Il y a de plus en plus un retour aux méthodes pratiquées sous l'ancien régime, telles que les arrestations arbitraires, ou l'interpellation de certaines personnes en s'introduisant chez eux, tel que l'ont affirmé plusieurs parmi les participants à la conférence de presse précitée.
....et dans les prisons ?
Pour sa part, Imen Triki présidente de l'organisation « Liberté et Justice » affirme qu'il y a un retour en force de toutes les formes d'exactions dans les prisons où des mâtons n'hésitent pas à utiliser le choc électrique comme moyen courant pour mater les détenus. Ces pratiques ont notamment été utilisées, précisa-t-elle à l'égard des détenus dans l'affaire de Bir Ali Ben khelifa.

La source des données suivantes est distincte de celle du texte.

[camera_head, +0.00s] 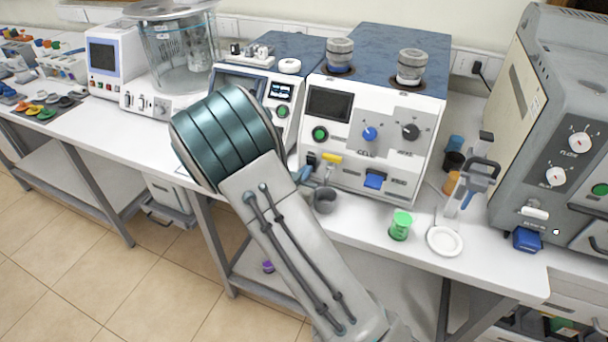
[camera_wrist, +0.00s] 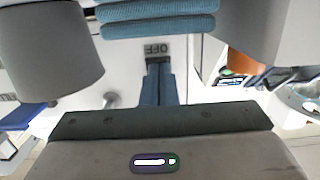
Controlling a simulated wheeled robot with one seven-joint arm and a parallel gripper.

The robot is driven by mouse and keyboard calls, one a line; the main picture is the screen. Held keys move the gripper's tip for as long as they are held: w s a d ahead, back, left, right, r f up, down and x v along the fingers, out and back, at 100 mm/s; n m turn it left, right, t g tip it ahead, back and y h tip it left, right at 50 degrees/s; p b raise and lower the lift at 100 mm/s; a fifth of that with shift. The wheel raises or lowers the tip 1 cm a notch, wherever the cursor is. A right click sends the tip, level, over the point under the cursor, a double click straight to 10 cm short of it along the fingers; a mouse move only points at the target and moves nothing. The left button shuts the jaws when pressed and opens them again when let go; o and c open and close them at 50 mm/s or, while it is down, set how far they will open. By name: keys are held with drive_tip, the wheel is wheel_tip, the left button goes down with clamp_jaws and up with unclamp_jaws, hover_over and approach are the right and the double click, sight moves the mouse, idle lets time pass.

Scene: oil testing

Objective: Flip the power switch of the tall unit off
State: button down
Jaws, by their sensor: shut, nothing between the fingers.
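The tall unit (camera_head: 345,160) is the white, blue-topped machine in the middle of the bench in the head view. Its front has a dark screen, a green button, two knobs and a blue part low down. A small black switch (camera_head: 311,158) shows at its lower left, close to my arm. In the wrist view an upside-down OFF label (camera_wrist: 158,48) lies just beyond my gripper (camera_wrist: 158,68). The blue fingers are together and empty, with their tips at the dark switch area below that label. Contact and the switch's position cannot be told. In the head view my arm hides most of the gripper.
A green beaker (camera_head: 401,226) and a white dish (camera_head: 444,241) stand to the right. A large grey machine (camera_head: 540,130) stands at the far right. A glass tank (camera_head: 180,50) is at the left.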

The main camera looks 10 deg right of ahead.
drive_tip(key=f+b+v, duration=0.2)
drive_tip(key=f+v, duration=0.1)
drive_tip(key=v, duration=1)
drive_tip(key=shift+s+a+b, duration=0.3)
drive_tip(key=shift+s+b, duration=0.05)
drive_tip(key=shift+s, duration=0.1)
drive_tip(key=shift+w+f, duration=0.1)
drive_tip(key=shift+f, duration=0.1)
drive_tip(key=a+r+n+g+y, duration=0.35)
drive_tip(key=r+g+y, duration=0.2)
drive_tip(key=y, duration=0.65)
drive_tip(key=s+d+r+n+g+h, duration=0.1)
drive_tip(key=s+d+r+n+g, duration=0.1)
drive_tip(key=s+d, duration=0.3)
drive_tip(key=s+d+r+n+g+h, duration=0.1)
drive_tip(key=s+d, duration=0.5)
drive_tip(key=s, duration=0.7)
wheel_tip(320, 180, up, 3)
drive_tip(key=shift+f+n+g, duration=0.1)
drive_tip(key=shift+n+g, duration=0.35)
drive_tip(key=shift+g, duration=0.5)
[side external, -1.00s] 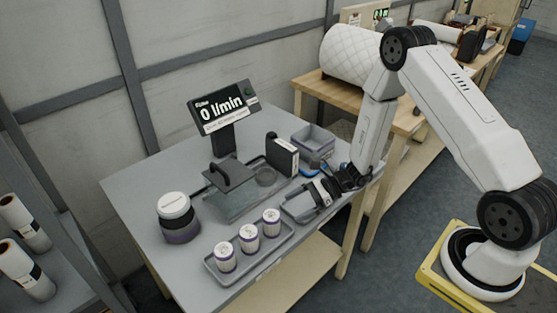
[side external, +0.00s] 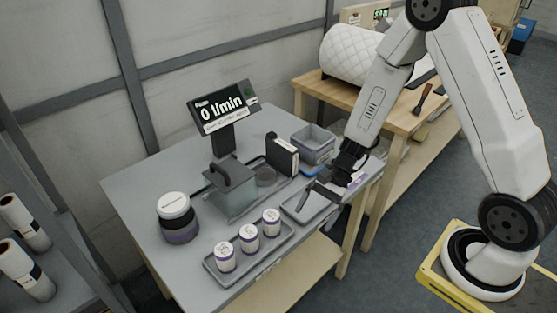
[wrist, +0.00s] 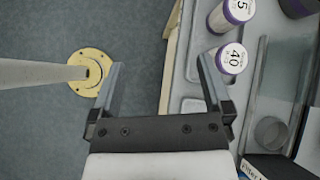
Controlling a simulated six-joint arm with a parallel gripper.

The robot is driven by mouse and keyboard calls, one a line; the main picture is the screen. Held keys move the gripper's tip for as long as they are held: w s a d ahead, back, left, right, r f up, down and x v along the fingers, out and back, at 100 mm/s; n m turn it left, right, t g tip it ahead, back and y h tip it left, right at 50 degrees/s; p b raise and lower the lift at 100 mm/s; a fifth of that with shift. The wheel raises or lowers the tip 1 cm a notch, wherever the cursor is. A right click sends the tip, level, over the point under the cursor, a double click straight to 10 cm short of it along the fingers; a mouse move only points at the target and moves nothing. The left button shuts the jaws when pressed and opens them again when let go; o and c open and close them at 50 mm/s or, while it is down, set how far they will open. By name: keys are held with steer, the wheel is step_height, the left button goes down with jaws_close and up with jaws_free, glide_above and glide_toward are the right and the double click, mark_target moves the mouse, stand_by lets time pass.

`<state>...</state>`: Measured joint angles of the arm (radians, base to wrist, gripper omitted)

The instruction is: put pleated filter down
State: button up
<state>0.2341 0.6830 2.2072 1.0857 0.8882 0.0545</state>
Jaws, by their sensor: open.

Radhia Nasraoui, a rappelé que l'extradition de Baghdadi Mahmoudi, acte contraire aux conventions internationales ratifiées par la Tunisie, est une forme d'encouragement à la torture.
Réformes institutionnelles et changement des mentalités
Par ailleurs Samir Dilou, ministre des Droits de l'Homme et de la Justice transitionnelle a déclaré dans une conférence de presse que « les violations des droits de l'Homme ne s'arrêtent pas avec le changement du régime en place ».
Ajoutant que « la rupture avec le passé, qui a été marqué par la violence de l'Etat, impose des réformes institutionnelles et juridiques, outre le changement des mentalités »
Dans cet objectif, Samir Dilou a annoncé la création de la Ligue tunisienne des Droits et des Libertés. Le rôle de celle-ci contribuera-t-il à consolider celui de la Ligue Tunisienne des Droits de l'Homme ? Cette dernière a toujours été, par le passé, dans le collimateur, tant du régime de Bourguiba que de celui de Ben Ali.
Il est donc nécessaire que le gouvernement intervienne par des textes de lois claires et explicites pour sanctionner le recours à la torture et condamner tous ses auteurs quels qu'ils soient.
Bien entendu il est important que la condamnation de la torture, de manière inconditionnelle, soit consacrée par la nouvelle Constitution.
Plus de place pour la torture. C'est un principe intangible, et nécessaire pour la consolidation de la Justice transitionnelle.